Task brief. Begin with the line containing "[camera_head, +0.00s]" and end with the line containing "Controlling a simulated"; set down that block verbatim and nothing else.

Source material.
☆ ☆ ☆
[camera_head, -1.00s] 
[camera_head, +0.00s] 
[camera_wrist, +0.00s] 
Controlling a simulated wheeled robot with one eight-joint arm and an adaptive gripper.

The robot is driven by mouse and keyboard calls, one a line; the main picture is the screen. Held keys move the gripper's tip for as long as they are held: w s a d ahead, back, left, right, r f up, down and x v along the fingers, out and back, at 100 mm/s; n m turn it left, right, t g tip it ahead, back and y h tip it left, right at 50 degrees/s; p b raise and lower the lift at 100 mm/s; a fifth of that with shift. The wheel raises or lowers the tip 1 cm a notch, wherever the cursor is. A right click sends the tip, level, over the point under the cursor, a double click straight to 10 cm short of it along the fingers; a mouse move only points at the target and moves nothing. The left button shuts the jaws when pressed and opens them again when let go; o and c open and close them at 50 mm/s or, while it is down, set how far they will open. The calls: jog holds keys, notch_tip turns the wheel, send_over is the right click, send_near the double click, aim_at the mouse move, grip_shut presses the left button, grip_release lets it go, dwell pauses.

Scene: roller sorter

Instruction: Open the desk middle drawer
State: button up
☆ ☆ ☆
Right answer.
[camera_head, +0.00s] 
[camera_wrist, +0.00s] 
Controlling a simulated wheeled robot with one eight-joint arm and an adaptive gripper.

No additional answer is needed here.